» TASK OBJECTIVE:
Report how many lines contain the word "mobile", with no other text.

» SOURCE RECORDS:
────────────────────

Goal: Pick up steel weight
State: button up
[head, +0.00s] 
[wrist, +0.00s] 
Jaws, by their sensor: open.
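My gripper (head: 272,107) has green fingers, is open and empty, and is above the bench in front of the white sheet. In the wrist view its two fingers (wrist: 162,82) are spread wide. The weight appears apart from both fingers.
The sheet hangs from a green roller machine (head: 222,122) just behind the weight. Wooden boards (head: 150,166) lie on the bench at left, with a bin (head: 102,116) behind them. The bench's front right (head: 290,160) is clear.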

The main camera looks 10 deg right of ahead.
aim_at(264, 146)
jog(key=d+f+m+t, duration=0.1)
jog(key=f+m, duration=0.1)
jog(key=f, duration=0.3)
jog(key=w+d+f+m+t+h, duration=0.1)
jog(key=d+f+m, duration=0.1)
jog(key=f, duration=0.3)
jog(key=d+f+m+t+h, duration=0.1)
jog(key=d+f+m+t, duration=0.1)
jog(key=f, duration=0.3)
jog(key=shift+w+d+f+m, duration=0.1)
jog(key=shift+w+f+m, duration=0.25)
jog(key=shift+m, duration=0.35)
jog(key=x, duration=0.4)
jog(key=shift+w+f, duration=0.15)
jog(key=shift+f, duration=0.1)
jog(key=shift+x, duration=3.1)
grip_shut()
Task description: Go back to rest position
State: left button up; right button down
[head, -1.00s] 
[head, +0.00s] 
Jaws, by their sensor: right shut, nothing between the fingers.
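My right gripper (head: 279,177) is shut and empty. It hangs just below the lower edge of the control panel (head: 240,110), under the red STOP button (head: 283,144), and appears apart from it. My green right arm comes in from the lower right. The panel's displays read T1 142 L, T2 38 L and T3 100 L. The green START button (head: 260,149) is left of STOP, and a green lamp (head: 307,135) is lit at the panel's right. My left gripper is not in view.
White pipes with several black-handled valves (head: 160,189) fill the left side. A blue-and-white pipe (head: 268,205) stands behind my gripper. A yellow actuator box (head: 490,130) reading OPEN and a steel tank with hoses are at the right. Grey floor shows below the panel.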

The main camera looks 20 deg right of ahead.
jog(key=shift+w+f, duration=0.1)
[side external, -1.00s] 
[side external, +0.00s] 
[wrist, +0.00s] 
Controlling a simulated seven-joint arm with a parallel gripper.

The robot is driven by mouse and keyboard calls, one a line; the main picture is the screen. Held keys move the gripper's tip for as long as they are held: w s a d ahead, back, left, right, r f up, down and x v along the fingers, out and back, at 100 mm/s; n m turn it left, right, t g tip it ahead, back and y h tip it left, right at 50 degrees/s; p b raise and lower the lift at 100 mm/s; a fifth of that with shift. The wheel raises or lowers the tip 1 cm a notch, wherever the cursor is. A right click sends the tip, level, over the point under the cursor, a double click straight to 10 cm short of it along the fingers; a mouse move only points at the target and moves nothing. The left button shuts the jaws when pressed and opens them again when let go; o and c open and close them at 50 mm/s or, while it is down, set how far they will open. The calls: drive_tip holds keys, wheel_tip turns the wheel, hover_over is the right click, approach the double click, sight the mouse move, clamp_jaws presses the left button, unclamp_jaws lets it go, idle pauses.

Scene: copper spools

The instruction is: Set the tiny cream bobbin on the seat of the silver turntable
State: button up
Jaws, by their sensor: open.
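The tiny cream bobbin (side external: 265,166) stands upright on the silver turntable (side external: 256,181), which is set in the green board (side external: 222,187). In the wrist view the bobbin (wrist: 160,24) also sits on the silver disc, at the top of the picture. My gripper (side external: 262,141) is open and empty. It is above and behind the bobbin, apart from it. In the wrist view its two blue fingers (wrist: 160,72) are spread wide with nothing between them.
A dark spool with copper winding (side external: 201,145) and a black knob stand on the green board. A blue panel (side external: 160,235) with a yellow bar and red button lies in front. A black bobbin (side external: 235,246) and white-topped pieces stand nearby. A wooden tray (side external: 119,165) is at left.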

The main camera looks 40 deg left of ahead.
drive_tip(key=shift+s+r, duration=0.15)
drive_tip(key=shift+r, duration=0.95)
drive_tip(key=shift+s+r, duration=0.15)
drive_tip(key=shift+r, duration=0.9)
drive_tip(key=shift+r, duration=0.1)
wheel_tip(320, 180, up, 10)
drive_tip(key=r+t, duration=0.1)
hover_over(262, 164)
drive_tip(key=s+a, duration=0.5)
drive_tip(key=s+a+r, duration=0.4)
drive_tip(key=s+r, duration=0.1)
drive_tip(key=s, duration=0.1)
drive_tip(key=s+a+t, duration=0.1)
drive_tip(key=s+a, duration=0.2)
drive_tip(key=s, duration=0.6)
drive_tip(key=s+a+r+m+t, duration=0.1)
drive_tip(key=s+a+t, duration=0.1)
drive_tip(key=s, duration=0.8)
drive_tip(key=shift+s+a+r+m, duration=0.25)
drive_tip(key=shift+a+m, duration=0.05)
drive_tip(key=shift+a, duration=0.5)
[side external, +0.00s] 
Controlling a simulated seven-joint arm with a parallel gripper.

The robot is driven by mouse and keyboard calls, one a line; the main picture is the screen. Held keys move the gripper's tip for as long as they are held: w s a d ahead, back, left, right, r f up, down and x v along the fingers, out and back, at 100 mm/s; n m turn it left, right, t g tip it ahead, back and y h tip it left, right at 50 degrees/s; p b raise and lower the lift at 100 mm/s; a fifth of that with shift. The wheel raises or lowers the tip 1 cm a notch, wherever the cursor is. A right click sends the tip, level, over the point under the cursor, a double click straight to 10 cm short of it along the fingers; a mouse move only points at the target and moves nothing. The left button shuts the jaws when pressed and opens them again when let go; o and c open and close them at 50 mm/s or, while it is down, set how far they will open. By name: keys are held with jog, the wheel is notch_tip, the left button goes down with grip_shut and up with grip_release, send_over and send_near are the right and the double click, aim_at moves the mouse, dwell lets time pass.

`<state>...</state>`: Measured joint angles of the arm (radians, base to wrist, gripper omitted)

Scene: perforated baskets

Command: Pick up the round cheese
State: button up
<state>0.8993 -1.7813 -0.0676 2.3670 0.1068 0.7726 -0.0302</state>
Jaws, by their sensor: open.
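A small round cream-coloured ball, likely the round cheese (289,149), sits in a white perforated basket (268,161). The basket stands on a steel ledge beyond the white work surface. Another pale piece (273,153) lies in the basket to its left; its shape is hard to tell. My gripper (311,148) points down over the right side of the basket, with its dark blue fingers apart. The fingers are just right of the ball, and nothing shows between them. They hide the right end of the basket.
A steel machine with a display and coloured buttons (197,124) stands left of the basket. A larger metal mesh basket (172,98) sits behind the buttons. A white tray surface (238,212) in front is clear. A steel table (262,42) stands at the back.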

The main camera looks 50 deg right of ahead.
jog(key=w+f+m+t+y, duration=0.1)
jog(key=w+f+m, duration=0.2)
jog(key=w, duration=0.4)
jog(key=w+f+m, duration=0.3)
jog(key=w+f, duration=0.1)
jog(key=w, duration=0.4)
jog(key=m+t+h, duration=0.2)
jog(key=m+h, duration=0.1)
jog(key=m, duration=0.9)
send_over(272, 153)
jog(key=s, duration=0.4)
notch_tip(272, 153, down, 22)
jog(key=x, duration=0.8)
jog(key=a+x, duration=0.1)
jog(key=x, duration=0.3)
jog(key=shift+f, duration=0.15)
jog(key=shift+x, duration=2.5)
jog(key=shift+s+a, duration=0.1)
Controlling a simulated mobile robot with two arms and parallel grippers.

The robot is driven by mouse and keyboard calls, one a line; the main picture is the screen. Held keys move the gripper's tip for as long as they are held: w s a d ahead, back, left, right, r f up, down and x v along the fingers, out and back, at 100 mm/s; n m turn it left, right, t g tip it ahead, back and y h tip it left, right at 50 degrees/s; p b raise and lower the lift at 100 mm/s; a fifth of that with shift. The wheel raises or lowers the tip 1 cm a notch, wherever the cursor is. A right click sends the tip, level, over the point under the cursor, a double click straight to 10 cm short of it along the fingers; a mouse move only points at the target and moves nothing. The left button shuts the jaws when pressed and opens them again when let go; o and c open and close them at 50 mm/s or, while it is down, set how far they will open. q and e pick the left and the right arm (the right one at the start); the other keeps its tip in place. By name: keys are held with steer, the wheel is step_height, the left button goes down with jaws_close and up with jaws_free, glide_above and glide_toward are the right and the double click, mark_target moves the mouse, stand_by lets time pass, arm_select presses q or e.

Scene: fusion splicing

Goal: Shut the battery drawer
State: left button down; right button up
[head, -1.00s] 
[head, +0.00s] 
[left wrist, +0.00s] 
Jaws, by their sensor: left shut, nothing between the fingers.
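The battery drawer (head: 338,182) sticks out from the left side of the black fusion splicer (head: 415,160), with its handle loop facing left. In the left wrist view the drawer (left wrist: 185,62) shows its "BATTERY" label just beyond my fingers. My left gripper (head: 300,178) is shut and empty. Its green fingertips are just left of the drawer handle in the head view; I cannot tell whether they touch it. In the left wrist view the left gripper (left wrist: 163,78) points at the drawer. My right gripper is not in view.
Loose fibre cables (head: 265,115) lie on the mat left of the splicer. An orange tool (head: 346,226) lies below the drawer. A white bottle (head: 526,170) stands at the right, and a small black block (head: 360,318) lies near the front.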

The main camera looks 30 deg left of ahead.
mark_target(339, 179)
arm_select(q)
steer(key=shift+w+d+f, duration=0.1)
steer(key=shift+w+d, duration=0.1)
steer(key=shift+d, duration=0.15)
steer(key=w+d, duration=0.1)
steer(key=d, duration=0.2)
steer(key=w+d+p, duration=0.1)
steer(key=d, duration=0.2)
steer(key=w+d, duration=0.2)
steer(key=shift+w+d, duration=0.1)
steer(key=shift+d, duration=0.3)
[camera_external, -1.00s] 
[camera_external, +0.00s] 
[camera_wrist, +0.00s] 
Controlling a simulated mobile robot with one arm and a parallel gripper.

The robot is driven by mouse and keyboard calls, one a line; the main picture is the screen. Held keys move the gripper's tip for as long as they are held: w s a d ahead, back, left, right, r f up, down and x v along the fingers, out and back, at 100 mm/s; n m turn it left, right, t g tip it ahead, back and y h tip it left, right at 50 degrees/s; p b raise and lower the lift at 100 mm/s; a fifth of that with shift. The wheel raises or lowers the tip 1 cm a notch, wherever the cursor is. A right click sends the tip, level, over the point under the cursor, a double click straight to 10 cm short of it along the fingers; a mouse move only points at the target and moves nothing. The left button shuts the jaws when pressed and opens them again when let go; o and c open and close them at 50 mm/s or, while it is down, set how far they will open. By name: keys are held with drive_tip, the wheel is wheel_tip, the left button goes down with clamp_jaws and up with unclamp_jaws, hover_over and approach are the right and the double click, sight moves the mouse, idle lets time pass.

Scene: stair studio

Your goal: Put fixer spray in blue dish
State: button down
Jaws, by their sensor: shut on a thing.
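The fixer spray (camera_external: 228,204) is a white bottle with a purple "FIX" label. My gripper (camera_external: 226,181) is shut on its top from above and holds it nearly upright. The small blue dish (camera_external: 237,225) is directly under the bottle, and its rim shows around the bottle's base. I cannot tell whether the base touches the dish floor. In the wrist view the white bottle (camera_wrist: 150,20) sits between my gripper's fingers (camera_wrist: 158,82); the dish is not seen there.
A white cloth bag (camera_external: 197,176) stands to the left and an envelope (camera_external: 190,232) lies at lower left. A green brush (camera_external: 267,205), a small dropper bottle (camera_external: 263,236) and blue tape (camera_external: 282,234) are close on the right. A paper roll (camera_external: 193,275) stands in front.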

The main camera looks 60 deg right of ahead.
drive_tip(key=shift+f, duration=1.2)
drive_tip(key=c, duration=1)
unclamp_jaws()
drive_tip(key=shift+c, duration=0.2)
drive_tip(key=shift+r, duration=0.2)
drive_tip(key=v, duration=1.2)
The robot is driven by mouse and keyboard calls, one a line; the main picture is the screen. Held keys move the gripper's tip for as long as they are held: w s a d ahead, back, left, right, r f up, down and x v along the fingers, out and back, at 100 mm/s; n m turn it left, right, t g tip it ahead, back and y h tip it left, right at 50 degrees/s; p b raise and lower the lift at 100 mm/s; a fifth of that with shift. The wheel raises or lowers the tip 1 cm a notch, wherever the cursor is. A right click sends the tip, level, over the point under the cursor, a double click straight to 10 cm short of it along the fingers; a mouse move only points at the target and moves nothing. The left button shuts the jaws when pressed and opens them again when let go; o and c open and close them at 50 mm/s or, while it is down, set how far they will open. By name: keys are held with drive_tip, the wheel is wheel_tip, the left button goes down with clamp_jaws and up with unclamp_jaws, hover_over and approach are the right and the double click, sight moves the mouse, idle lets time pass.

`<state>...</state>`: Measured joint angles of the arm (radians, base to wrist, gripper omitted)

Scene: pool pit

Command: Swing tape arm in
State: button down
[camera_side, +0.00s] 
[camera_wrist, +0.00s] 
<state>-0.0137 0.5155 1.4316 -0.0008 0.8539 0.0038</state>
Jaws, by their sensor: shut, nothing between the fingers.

────────────────────

» CORRECT RESPONSE:
2